Many horses are inclined to bite. It's an unpleasant habit that can result to injured fingers and bruises on any place your horse sneaks a bite. The habit of biting people is quite different from windsucking, cribbing or fence chewing. Horses can bite hard, resulting in serious injuries. Your horse might intend it as a sly or playful nit a bite can be quite harsh. Even though horses are grass eaters, they still have considerable strength in their jaws, and their teeth are surprisingly sharp.
A horse that bites isn't just annoying, it can be dangerous!
Why Horses Bite
Horses bite for a number of reasons. In the pasture, they may bite in play, to defend themselves, their food or offspring, or to discipline a young horse or one lower in the pecking order. They may become impatient because they know that the handler will be handing out treats, or carrying treats in their pockets. A horse that is aggressive, or has a lot of pent-up energy may act out by biting. Stallions, in particular, can become dangerous biters. Beginners should not own stallions as they require tactful, knowledgeable handling.
Allogrooming—when horses groom each other, is another time when horses may nibble each other, especially along the top of the neck and withers. Imitating this behavior by scratching in these areas is can be a form of praise. However, your horse shouldn't be given the opportunity to initiate allogrooming between itself and its handler!
The biting habit can start when the horse is quite young. Youngsters, especially colts, tend to be 'mouthy' and explore the world with their mouths. But, what starts as cute and innocent nibbling on a sleeve can evolve quickly into ripped clothing, crunched fingers, bruises and teeth marks. So if you have a young horse, don't allow it to explore you with its mouth.
It needs to learn to keep a respectful distance and not initiate any contact. This may mean that you don't feed any treats by hand until respect is a habit.
Many horses will nip if the girth or cinch is tightened too quickly or tightly. Your saddle may not fit well, and the horse will lash out in anticipation of the impending discomfort. Your horse needs to be confident that it won't be hurt as you are saddling up and riding. This means changing or re-stuffing your saddle, honing your riding skills, going slowly as you cinch up and not making your horse into link sausage by doing the girth up too tightly.
What Doesn't Work
The instinctual reaction when your horse bites you is to smack its nose. This isn't effective. In fact nip, smack, nip, smack can turn into a game for many horses. They dive in for the nip when you've let your guard down, and duck away from the smack. Even if you do get the timing right occasionally, the punishment isn't consistent enough to leave a lasting impression.

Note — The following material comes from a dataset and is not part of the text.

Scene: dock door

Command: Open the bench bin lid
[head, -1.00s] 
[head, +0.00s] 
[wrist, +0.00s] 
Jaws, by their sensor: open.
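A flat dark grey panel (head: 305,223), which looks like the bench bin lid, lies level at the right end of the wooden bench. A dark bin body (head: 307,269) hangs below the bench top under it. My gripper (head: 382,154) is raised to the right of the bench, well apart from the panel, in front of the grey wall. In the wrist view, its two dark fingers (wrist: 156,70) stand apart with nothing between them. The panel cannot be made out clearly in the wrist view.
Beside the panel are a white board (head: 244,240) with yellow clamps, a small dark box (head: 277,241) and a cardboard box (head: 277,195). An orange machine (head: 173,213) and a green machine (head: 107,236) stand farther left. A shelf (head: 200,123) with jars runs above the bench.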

There are some fairly ugly methods of dealing with biting. Holding a nail so the horse pokes itself as it bites at your hand is inhumane. Likewise trying to splash hot sauce or bitter flavored liquid into the horse's mouth is a bad idea.
What to Do
Teach your horse to be obedient and accepting of having its mouth touched. With a halter on so you can hold its head securely, rub the inside of the horse's gums and lips with your fingers. Your horse will probably dislike this, but work slowly, doing what they can tolerate and then retreating when the horse objects, then slowly moving your fingers further and further into the horse's month. Once the horse accepts its inner lips and gums touched, you can reach into the toothless bars of the mouth, to rub its tongue and palate. Your horse may try to reciprocate by trying to grab at your fingers. Be more assertive in making the horse stand quietly and accept your fingers. As you do this of course, be very careful to keep your fingers from between the horse's teeth.
Another method is to teach the horse to target on an object.
Horses that habitually nip have very active minds and need to keep busy. Clicker training is a good way to keep a busy mind occupied.
At all times, you need your horse to keep a respectful distance and not initiate contact, not even to rub its head or explore your pockets. If your horse is aggressive, you'll need to get the help of a professional trainer.